- **THE PROBLEM**:
Exactly the lines from the start of the data through the line containing "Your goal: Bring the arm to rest" should be output, with both ends kept and nothing added.
[begin EXERCISE INPUTS]
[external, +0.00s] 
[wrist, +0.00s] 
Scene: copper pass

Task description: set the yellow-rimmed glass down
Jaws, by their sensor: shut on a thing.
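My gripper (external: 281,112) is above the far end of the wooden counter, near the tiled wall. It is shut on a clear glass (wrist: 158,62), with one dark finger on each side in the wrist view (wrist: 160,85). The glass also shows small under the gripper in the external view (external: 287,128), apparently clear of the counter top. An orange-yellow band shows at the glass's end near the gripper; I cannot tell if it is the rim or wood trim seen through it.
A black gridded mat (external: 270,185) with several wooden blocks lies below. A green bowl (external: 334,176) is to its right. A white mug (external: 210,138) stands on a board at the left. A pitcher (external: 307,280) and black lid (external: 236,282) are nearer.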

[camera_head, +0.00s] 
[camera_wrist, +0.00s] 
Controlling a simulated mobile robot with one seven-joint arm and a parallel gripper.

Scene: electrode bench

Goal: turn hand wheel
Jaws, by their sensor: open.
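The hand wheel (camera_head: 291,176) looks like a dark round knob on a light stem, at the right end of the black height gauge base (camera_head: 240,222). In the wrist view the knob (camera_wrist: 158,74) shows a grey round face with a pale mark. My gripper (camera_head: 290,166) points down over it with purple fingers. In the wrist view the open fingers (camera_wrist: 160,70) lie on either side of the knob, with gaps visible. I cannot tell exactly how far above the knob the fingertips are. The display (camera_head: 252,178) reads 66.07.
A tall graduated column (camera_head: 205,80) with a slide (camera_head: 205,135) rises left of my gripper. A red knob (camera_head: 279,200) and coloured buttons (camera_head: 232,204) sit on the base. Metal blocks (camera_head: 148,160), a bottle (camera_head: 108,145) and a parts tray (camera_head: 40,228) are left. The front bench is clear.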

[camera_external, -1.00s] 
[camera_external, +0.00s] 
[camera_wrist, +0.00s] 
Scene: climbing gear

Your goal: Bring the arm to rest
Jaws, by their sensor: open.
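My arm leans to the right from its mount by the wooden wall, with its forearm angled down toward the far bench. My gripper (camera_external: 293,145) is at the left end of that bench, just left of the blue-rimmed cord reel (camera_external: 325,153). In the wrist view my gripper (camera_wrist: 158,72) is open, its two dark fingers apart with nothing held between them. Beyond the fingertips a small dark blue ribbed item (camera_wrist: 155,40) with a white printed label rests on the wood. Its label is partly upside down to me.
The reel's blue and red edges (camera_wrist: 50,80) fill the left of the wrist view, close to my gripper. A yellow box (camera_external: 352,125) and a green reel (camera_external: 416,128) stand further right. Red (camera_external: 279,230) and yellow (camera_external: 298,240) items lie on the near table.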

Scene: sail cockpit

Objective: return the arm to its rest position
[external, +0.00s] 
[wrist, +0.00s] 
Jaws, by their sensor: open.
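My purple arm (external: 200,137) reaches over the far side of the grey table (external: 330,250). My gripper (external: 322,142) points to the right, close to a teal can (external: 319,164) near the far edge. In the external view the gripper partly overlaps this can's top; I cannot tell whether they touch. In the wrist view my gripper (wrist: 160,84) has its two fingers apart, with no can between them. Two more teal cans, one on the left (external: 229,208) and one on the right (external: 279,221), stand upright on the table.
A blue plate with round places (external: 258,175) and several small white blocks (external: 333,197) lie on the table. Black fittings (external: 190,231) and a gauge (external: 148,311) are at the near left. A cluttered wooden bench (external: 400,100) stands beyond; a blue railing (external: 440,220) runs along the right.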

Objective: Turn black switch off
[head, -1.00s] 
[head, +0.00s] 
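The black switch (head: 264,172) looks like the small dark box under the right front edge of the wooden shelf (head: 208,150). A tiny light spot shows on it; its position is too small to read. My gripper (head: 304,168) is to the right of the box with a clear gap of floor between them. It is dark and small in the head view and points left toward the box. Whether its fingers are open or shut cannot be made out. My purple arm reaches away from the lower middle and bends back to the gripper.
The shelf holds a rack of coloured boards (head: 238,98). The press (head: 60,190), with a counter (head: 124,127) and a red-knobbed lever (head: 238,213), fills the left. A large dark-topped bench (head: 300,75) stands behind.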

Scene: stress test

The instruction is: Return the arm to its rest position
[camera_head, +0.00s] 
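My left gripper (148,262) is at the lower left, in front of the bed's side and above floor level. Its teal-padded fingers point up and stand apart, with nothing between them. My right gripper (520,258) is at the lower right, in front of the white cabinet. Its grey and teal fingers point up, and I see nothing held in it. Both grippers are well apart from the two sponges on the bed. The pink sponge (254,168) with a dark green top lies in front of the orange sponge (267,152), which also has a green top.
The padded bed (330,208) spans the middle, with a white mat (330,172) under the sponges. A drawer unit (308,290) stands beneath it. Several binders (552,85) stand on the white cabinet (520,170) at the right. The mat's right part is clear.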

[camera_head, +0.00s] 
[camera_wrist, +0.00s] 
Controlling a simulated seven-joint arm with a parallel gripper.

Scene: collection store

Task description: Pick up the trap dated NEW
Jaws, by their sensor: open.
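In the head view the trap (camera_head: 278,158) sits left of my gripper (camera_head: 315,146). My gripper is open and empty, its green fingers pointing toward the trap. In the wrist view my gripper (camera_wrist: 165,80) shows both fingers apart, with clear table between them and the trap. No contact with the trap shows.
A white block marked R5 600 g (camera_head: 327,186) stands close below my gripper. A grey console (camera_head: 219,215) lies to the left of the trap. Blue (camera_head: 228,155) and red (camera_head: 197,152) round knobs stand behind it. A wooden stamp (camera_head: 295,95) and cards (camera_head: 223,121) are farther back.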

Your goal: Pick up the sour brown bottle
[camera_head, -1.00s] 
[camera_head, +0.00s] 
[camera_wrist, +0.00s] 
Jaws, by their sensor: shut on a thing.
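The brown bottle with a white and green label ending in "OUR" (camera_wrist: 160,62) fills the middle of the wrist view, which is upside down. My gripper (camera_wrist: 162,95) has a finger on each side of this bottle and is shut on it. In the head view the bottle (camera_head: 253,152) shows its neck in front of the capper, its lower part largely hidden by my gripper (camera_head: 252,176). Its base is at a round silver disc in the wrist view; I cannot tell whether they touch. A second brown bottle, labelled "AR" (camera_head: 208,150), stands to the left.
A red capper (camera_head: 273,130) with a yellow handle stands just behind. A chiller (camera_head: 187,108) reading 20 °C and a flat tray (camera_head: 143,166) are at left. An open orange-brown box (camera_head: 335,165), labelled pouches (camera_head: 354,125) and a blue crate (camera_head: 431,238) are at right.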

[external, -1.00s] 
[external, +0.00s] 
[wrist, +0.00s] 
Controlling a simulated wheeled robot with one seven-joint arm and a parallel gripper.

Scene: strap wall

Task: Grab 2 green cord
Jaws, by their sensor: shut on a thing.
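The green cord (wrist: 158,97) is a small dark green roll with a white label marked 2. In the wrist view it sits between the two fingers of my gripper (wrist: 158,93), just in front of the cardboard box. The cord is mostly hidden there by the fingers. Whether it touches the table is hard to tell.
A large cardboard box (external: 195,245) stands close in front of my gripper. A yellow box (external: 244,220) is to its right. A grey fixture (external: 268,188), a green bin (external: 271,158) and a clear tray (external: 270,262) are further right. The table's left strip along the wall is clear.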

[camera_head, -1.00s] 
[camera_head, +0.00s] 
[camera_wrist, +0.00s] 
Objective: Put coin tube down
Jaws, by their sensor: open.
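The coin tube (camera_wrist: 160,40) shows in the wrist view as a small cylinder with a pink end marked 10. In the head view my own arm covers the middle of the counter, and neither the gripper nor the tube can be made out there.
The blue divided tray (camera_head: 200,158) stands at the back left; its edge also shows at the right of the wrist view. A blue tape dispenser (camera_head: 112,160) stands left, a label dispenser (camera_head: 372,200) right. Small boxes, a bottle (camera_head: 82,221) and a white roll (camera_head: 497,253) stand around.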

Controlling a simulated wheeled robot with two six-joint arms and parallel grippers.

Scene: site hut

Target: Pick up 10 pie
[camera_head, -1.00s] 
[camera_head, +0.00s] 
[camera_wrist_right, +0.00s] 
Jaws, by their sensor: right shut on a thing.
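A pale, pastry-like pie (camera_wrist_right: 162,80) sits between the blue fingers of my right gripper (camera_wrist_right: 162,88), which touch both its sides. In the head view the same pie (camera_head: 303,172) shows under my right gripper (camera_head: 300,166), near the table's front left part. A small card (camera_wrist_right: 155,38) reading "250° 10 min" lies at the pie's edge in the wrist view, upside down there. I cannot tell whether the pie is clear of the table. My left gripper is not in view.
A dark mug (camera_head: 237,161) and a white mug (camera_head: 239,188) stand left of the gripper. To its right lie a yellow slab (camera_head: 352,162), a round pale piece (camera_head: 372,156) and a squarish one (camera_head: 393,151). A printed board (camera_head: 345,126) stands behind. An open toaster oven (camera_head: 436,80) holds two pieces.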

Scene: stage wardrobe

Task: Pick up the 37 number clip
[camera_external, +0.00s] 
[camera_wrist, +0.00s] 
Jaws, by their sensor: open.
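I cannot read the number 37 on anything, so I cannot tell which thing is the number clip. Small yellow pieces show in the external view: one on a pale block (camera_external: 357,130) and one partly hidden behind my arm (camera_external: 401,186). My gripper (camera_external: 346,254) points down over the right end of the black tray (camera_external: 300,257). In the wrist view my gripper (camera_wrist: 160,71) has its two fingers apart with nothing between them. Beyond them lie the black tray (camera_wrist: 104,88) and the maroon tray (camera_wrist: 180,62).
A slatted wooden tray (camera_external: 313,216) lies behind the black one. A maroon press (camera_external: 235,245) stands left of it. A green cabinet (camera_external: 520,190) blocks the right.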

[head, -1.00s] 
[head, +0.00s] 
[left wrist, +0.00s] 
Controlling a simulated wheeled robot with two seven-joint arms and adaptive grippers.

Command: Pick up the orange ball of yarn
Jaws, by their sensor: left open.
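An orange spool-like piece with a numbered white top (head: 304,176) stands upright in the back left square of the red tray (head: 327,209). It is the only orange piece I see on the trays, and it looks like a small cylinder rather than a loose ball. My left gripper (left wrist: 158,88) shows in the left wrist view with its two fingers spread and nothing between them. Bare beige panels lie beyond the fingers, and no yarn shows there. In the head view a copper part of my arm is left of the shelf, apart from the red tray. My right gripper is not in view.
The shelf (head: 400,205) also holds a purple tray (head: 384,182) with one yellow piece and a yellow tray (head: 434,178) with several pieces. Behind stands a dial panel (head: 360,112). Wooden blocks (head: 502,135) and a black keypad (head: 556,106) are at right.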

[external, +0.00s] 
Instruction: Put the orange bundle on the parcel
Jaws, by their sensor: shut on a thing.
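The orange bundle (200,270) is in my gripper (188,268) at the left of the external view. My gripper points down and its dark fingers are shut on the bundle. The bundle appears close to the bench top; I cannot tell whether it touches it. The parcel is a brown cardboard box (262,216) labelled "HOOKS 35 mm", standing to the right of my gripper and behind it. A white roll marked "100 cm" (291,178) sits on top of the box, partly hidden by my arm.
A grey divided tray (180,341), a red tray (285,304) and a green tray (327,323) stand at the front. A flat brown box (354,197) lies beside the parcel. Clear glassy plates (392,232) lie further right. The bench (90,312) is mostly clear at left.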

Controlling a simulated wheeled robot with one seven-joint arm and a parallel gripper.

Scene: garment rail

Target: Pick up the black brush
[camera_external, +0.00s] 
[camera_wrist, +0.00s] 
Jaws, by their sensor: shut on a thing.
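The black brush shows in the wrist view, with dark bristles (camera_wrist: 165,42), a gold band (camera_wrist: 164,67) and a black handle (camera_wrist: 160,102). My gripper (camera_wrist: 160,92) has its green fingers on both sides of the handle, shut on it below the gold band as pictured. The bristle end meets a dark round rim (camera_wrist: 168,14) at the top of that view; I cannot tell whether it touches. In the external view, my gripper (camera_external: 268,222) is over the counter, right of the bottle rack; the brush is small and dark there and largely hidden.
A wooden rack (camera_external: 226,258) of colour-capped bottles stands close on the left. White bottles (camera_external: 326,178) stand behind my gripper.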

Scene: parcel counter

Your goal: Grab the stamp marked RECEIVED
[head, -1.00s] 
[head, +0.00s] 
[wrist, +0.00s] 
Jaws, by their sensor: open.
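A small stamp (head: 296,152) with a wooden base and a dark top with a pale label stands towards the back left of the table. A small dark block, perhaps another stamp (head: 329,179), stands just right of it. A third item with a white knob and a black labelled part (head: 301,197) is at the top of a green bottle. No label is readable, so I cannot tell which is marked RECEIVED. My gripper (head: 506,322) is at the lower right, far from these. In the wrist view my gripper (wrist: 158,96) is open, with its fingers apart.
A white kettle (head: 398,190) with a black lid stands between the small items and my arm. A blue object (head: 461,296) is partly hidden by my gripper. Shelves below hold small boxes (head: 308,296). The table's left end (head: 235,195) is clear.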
[end EXERCISE INPUTS]
- **EXERCISE RESPONSE**:
[external, +0.00s] 
[wrist, +0.00s] 
Scene: copper pass

Task description: set the yellow-rimmed glass down
Jaws, by their sensor: shut on a thing.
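My gripper (external: 281,112) is above the far end of the wooden counter, near the tiled wall. It is shut on a clear glass (wrist: 158,62), with one dark finger on each side in the wrist view (wrist: 160,85). The glass also shows small under the gripper in the external view (external: 287,128), apparently clear of the counter top. An orange-yellow band shows at the glass's end near the gripper; I cannot tell if it is the rim or wood trim seen through it.
A black gridded mat (external: 270,185) with several wooden blocks lies below. A green bowl (external: 334,176) is to its right. A white mug (external: 210,138) stands on a board at the left. A pitcher (external: 307,280) and black lid (external: 236,282) are nearer.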

[camera_head, +0.00s] 
[camera_wrist, +0.00s] 
Controlling a simulated mobile robot with one seven-joint arm and a parallel gripper.

Scene: electrode bench

Goal: turn hand wheel
Jaws, by their sensor: open.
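The hand wheel (camera_head: 291,176) looks like a dark round knob on a light stem, at the right end of the black height gauge base (camera_head: 240,222). In the wrist view the knob (camera_wrist: 158,74) shows a grey round face with a pale mark. My gripper (camera_head: 290,166) points down over it with purple fingers. In the wrist view the open fingers (camera_wrist: 160,70) lie on either side of the knob, with gaps visible. I cannot tell exactly how far above the knob the fingertips are. The display (camera_head: 252,178) reads 66.07.
A tall graduated column (camera_head: 205,80) with a slide (camera_head: 205,135) rises left of my gripper. A red knob (camera_head: 279,200) and coloured buttons (camera_head: 232,204) sit on the base. Metal blocks (camera_head: 148,160), a bottle (camera_head: 108,145) and a parts tray (camera_head: 40,228) are left. The front bench is clear.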

[camera_external, -1.00s] 
[camera_external, +0.00s] 
[camera_wrist, +0.00s] 
Scene: climbing gear

Your goal: Bring the arm to rest

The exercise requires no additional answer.